I don’t know whether Wright is actually correct here about the conundrum faced by homo sapiens (I don’t know that he’s wrong either), but I do think that his anecdote sheds some light on a style of thinking that, because of my long acquaintance with certain conversation partners, I’ve come to be quite familiar with.
Their version runs: I should think about every possible scenario, most especially the worst case for fear that not doing so could lead me to be blindsided, to miss an opportunity, or to be forced to grapple with an existential threat to my business. Therefore, I must always be on my guard since, owing to accident or ill-preparedness, I may otherwise fail to foresee something especially significant.
The faux-meditation mantra or Zen Lite piece of advice–“Be in the present”–just won’t do. So far as I can tell, they’re right to believe that thorough deliberative thought is called for. And yet, I don’t believe that such thorough deliberative thought must entail the loss of happiness.
Ergo, what might be a way of having our caking and eating it too?
Some napkin suggestions:
- First, we need to examine the ways that our identities are unnecessarily tied up with existential threats to some such entities (here, startups, companies, etc.). Can I be willing to let this thing die without thinking that it spells my symbolic death also?
- Second, we need to be able to be more like mathematicians, as it were. Can we dispassionately, methodically, and inquisitively deliberate upon sundry scenarios, looking at things from different perspectives in the hope of being as thorough as possible? I underscore the dispassion here. The kind of mathematician I have in mind is animated by inquisitiveness, not by the fear of symbolic death. She genuinely wants to think something through to the very end.
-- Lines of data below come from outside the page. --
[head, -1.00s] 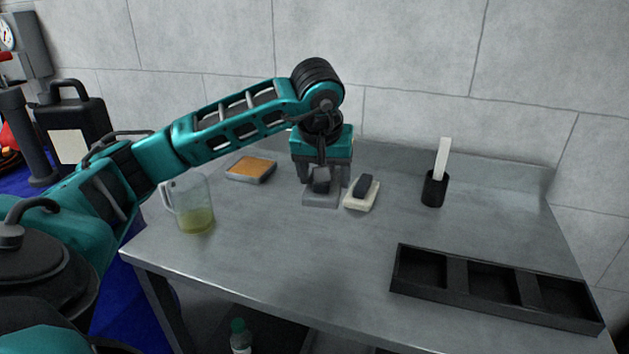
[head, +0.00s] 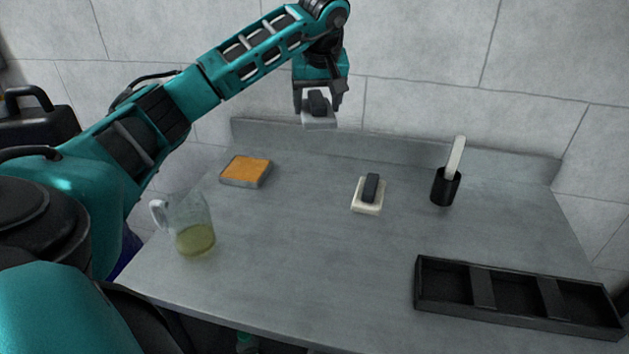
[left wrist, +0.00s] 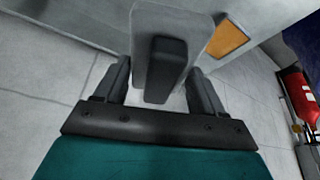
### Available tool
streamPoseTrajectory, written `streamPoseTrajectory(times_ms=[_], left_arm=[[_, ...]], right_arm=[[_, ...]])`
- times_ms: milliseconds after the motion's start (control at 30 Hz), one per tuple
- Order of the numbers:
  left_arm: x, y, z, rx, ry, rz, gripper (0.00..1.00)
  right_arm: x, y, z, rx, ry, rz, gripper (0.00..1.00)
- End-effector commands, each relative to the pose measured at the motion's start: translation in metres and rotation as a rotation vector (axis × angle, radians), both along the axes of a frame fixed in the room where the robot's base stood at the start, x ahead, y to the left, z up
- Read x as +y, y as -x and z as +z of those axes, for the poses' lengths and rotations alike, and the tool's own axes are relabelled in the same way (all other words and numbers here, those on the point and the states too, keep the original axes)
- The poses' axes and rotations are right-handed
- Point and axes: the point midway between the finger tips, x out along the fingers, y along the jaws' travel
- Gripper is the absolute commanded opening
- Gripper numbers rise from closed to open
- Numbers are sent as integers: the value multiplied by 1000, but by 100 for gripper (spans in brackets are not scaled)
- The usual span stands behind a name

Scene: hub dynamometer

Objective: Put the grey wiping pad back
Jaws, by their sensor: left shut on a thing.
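The grey wiping pad (head: 321,122) has a dark block handle on top. My left gripper (head: 318,103) is shut on that handle and holds the pad in the air above the back of the table. In the left wrist view the pad (left wrist: 187,22) and its dark handle sit between the fingers of my left gripper (left wrist: 165,82). A black tray (head: 520,303) with three compartments lies at the right front of the table; its compartments look empty. My right gripper is not in view.
A white pad with a dark handle (head: 368,196) lies mid-table. An orange-topped pad (head: 245,169) lies at the back left. A jug of yellowish liquid (head: 190,228) stands at the left front. A black cup with a white stick (head: 445,188) stands at the right. The table's front middle is clear.

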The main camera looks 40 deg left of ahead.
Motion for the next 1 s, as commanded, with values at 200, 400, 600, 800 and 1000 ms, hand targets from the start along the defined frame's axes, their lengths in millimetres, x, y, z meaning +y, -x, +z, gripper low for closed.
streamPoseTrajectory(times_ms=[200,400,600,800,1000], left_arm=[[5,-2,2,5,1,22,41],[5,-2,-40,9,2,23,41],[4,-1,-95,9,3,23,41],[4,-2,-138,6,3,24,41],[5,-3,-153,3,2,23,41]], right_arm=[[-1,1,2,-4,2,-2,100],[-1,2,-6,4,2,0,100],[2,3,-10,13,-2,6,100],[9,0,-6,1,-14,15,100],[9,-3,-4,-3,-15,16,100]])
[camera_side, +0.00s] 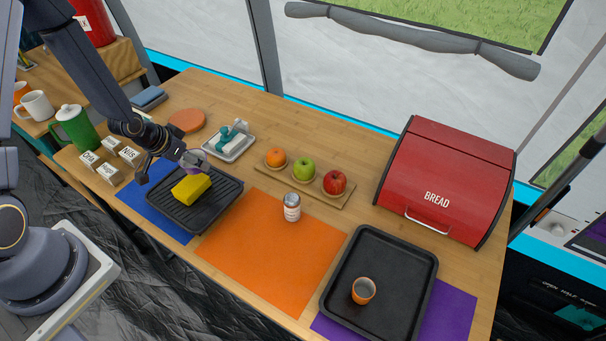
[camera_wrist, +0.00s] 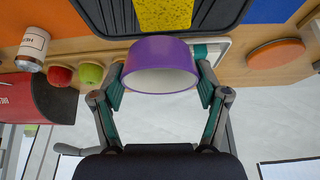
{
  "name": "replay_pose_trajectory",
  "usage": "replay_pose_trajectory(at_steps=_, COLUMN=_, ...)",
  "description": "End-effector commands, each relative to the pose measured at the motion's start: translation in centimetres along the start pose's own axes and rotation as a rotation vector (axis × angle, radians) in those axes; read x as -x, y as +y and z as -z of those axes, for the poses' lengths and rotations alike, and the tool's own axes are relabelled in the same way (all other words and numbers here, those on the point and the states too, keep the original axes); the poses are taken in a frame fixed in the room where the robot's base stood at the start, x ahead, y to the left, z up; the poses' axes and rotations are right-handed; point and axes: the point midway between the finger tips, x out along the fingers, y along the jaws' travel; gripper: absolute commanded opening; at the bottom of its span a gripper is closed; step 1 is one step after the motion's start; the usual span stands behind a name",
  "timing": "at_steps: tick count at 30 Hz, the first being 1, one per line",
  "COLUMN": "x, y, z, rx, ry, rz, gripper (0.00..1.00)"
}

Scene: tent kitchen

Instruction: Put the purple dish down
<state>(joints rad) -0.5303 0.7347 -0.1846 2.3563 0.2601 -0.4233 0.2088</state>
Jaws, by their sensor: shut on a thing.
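The purple dish (camera_wrist: 160,64), a round bowl with a pale inside, sits between the two fingers of my gripper (camera_wrist: 160,90) in the wrist view. The fingers press on its sides. In the side view the dish (camera_side: 196,160) is small and partly hidden by my gripper (camera_side: 185,163). It is held up near the far edge of the black ridged tray (camera_side: 226,203), by the yellow sponge (camera_side: 191,188). The sponge also shows beyond the dish in the wrist view (camera_wrist: 163,15). I cannot tell the dish's exact height.
A butter dish (camera_side: 230,144) stands just behind the ridged tray. A can (camera_side: 292,207) stands on the orange mat (camera_side: 265,250). A fruit board (camera_side: 292,187), a red bread box (camera_side: 444,180) and a black tray (camera_side: 393,252) with an orange cup (camera_side: 363,290) lie rightward.

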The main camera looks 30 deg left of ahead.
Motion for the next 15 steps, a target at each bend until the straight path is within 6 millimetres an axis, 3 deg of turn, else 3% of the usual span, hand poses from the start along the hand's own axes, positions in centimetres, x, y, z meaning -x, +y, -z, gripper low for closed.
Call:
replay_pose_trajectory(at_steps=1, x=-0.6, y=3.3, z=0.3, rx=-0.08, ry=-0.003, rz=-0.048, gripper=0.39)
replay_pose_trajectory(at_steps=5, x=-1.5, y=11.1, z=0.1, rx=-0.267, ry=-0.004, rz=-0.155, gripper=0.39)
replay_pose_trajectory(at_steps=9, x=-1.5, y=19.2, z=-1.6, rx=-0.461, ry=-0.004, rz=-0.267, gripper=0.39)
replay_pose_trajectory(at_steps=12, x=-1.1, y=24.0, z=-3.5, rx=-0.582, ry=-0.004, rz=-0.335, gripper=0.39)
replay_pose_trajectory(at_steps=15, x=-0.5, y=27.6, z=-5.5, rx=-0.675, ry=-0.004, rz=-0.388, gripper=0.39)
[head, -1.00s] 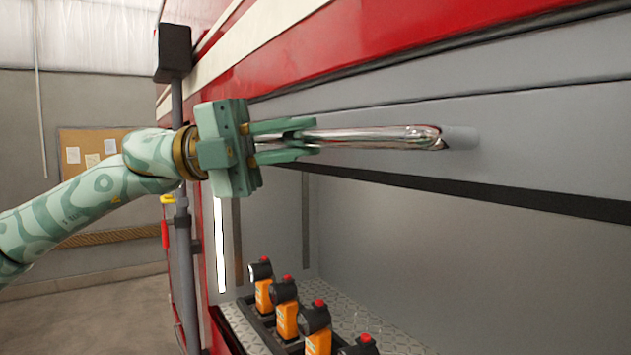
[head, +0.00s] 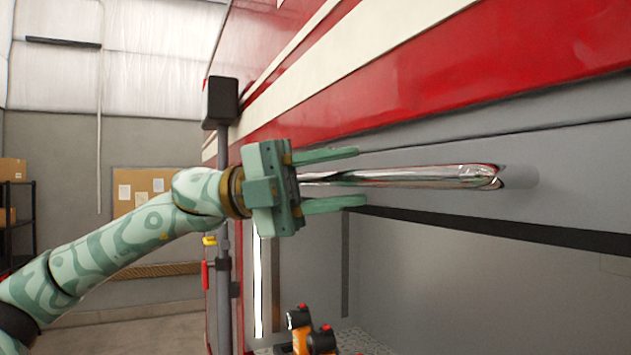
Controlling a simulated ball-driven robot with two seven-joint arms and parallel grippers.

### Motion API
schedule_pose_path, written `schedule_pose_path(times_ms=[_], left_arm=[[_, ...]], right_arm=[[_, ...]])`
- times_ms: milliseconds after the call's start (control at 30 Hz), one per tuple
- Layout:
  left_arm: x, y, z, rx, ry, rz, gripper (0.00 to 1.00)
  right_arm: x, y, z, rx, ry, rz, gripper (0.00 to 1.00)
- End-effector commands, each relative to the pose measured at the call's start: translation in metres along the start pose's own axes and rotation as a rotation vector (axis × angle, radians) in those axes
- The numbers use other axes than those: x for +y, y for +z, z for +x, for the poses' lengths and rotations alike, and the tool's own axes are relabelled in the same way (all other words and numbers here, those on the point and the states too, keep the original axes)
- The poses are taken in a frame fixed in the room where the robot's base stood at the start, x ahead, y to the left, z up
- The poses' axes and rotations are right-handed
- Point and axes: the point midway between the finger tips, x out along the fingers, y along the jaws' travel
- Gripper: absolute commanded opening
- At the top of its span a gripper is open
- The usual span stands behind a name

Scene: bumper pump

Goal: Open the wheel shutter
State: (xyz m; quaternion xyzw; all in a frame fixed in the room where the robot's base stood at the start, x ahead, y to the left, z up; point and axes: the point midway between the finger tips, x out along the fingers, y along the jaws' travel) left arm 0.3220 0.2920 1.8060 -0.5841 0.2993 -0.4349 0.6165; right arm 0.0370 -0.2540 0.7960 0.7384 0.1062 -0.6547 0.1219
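The wheel shutter (head: 570,158) is a grey slatted panel on the side of a red and white truck. It is raised, with its dark bottom edge above an open compartment. A shiny chrome bar handle (head: 430,177) runs along its lower slat. My left gripper (head: 358,177) is open, one finger above the bar and one below it, with gaps between fingers and bar. The bar's left end is hidden behind the gripper. My right gripper is not in view.
The open compartment (head: 470,275) holds orange lamps with red tops (head: 322,338) at the bottom. A grey post with a black box (head: 221,100) stands left of the compartment. A corkboard (head: 137,190) hangs on the back wall.

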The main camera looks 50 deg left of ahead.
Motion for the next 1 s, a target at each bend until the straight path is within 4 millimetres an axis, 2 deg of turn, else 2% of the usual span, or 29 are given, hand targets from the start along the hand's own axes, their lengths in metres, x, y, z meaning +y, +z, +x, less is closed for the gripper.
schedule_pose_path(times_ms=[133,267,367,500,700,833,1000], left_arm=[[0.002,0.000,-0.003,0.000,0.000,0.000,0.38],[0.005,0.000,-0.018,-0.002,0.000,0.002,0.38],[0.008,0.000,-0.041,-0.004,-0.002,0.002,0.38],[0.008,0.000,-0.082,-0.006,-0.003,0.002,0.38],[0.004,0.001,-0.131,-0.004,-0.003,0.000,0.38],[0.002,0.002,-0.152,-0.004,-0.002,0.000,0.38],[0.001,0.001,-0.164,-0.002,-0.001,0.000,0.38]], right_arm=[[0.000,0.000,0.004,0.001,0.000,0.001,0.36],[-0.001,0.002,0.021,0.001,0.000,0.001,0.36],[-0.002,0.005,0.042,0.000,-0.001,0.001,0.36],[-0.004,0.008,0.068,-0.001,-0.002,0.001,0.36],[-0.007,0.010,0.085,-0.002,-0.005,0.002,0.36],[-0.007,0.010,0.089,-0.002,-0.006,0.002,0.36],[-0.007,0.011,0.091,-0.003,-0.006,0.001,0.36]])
- Third, after we’ve thought something through to the end, can we lay it–and also, therefore, the mind–to rest? You might tell me that, ah ha, something new may always come up and that something new may change the considerations or the conclusion arrived at. Fair enough. Yet if we’ve really turned over almost every possible, hypothetical, and actual stone (so to speak), then this new piece of information could very well be folded into our prior considerations and our conclusions.
- Sometimes, to be sure, something new and monumental does come up, yet, according to the understanding proffered here, we should reserve our uber-alertness or our alarm bells just for those cases where, yes, the case merits our vigilance.
How persuasive is what I’ve written above? I don’t know; try it out and see whether you can square dispassionate, methodical deliberations with peace of mind. It seems to me a matter of training–indeed, a training in concentration. So used is our mind to flying off of the handle that it may take some gentle suasion, and some time, to bring the mind back to dispassionate deliberation. I see no reason why meditation and philosophy can’t be twinned.